Puisi-puisi Frans Nadjira banyak menggunakan diksi atau metafora alam. Kita dapat melihatnya di beberapa puisi berikut dikutip dari berbagai sumber:

Sekawan Semut

 

Sekawanan semut
menyeret
kepala ikan
sebelum menyebar
gelap malam
di halaman.

Langit mencerca
dirinya sendiri
sepanjang hari.
Seorang tua mengeja
berita koran di dinding:

“Diketemukan tulang-tulang purba
ditaksir berumur 1500 tahun”

Kamboja jatuh
setangkai
Genangan air di bawah
Tersucikan.

“Walau sakit mengatakannya, tapi
telah kusaksikan sengketa berkepanjangan
jadi kupikir, tulang-tulang purba itu bukan mayat
seorang dukun atau orang sakti, atau
seorang muda yang tersesat”.

Maka langit pun mencercanya.

Seperti nyala api
di perladangan
Gemertak suara
Di seberang bukit.

“Mereka tentu telah memperabukan
tulang-tulang purba itu di sana”

Kucingnya yang rintik
melompat ke pangkuannya.

Manjaku, jangan kau mengira
bulan telah berbaik hati meninggalkan
pesona cahayanya di matamu.
Sinarnya, hanya ilmu para maling
untuk meluncur ke dalam
kamar tetangga.

kucing mengibaskan ekornya.
Menjilati bibirnya
memandangi
iring-iringan semut di lantai.

Sekonyong-konyong atap
terpukul
ranting menggeliat.
Gemertak.
Gemertak menancap ke seluruh
ruangan.

Terlonjak ia menggigil.
Meraba matanya. Menemukan lobang gelap
yang dalam, Astaga.
Jadi gemertak itu bukan kilatan api
di seberang bukit. Tapi semut-semut itu.
Mereka telah menyeretku dari dalam.

Pernah dimuat di Horison, Oktober, 1978

KLIK INI:  Kecupan Kemarau

Pohon Kesayangan Burung-Burung Terbakar

 

… bagaimana kau temukan bintik hitam biji
mata di dalam tumpukan abu? Bagaimana hendak
kau samakan cairan kuning itu dengan

lingkaran pucat di bawah pelupuk mataku?
Sampai saat terdengar suara gemertak ranting-ranting terbakar
aku tak sadar dari mana datangnya cahaya menyilaukan itu
Ia tiba-tiba berdentam pecah seperti
gumpalan api terhempas ke dalam terik.

Pohon kesayangan burung-burung terbakar.
Halilintar siang mengalirkan apinya
sampai ke akar. Telur-telur!
Telur-telur meletus
Gugur jadi cairan mengental
ke dalam racikan api.

Suara parau seseorang
menyusup ke denyar darahku:
“Robek lambungnya ia yang menyulutkan api!”

Tapi siapa?
Dalam udara panas tak ada yang mau mengacungkan
jarinya
Bahkan tak akan ada yang mau mengaku memiliki tangan.
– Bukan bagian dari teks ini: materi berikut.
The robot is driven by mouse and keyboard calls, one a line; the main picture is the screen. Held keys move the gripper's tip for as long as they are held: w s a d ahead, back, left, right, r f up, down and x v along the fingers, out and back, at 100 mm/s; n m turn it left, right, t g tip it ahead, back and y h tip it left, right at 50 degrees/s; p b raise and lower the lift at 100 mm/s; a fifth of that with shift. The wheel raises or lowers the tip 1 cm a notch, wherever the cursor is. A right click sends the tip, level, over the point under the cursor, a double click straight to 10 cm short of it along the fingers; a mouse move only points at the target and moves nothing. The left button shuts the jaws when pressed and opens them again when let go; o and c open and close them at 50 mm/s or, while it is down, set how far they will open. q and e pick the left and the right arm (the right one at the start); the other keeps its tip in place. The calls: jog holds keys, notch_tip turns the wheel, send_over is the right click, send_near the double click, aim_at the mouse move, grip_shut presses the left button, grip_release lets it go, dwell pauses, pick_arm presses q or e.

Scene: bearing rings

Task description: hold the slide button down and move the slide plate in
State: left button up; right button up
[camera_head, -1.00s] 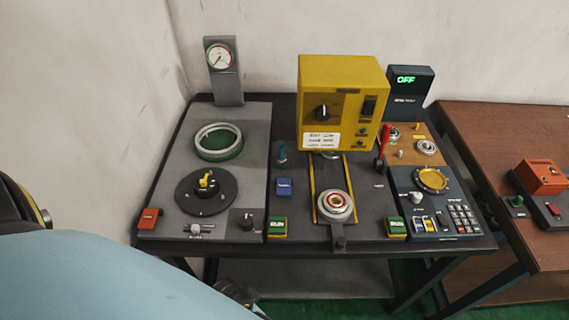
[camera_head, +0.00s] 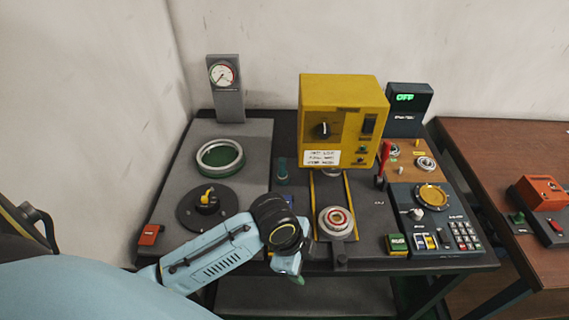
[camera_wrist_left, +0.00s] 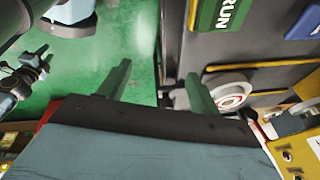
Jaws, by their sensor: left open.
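The slide plate, with a silver ring with a red band (camera_head: 336,222) on it, lies at the front end of a track with yellow rails (camera_head: 352,201). A dark knob (camera_head: 341,252) sticks out at the plate's front. The ring also shows in the left wrist view (camera_wrist_left: 232,90). A blue button (camera_head: 289,200), probably the slide button, is partly hidden by my left arm; it shows in the left wrist view (camera_wrist_left: 303,24). My left gripper (camera_head: 296,272) is at the table's front edge, left of the plate; its fingers (camera_wrist_left: 160,88) are open and empty.
A yellow machine (camera_head: 341,100) stands over the back of the track. A red lever (camera_head: 383,158) and a green RUN button (camera_head: 397,243) are to the right. Another RUN button (camera_wrist_left: 222,25) is by my left gripper. A teal knob (camera_head: 281,172) stands left of the track.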

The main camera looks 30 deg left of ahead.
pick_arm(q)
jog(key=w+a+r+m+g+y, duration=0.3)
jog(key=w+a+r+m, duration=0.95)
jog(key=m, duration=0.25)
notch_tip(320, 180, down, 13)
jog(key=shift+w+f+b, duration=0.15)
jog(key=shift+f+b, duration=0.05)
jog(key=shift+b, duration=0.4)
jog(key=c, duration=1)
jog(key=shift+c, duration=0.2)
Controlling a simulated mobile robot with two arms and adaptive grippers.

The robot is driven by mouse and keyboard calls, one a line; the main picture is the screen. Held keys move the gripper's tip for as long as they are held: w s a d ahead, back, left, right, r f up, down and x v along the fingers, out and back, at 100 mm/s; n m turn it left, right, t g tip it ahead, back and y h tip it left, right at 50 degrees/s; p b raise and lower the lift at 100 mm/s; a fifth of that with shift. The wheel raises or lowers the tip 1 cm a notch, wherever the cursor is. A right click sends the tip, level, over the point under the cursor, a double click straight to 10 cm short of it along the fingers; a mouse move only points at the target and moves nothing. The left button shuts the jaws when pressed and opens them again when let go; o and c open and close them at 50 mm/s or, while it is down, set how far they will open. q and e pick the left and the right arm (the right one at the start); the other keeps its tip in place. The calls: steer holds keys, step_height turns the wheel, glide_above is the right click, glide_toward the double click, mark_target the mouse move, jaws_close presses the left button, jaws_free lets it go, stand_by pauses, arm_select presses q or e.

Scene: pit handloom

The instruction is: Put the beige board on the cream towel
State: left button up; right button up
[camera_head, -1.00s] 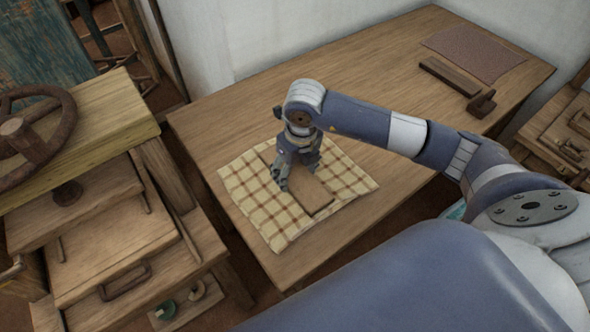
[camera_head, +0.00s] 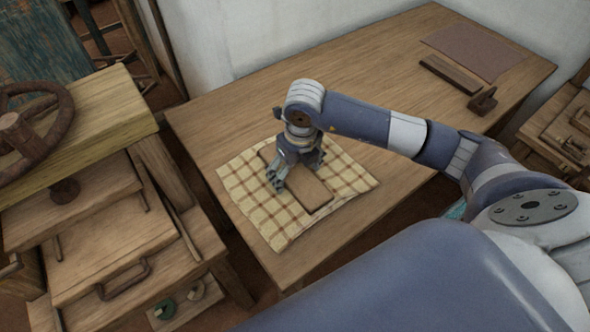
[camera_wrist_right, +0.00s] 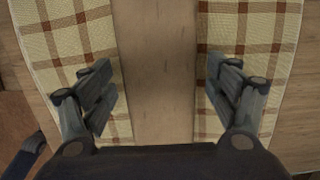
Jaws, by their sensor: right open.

 Pernah dimuat di Horison, September, 1990

KLIK INI:  Aku Ingin Menjengukmu Lagi Nanti Tanpa Ada yang Tersakiti dari Bumi

Musim Kupu-Kupu

 

Musim kupu-kupu
musim terakhir yang menyapanya
sebelum berlayar di laut gerimis.

Ia mengenal isak ini
warna kemarau dan tepi malam
sampai ke batas paling hening.
Karena ia peka
Dan tak ada saat lewat tanpa
menyentuh bahagian paling dingin
dari angin
bahagian paling asin dari garam
ujung lidahnya. Buat kita semua
Buat kita yang menganggap bunga
tak bisa jadi sayap-sayap kupu-kupu.

Pernah dimuat di Horison, September, 1990 

KLIK INI:  Memilih Wakil Rakyat Peduli Lingkungan

Sajak Bonsai
Memandang Pagi

 

Jadi apa makna bercak darah?
Tirai tembus pandang bergetar dalam cahaya
ketika dingin menyentuh kemilau embun.
Ia ingat jejak mawar dan semua yang pernah
menyapanya. Ia ingat:
Potret mempelai dalam pakaian adat
Seperei dengan tulisan tangan
tak terbaca. Ah.
Perkawinan. Akar pohon kerdil.

Yang sengaja dikerdilkan
Beringin kecil dekat jendela.

Sesudah sarang merpati, pemandangan menjadi
biasa dengan akar-akar kerdil dan ikan hias
Dan ia membasuh tangannya dengan wajah bahagia
Serta segala yang pantas diperlihatkan

 Pernah dimuat di Horison, September, 1990

KLIK INI:  Kudengar Bisik Alam Memanggilmanggilku

Ngigau

 

Gemerisik hujankah itu atau
sesuatu yang jahat mengintai
dari atap seng menaburkan pilu
mencabuti tali-tali transfusi?

Aku tak senang cara kau memandangku
dan berniat bersembunyi di balik punggungku.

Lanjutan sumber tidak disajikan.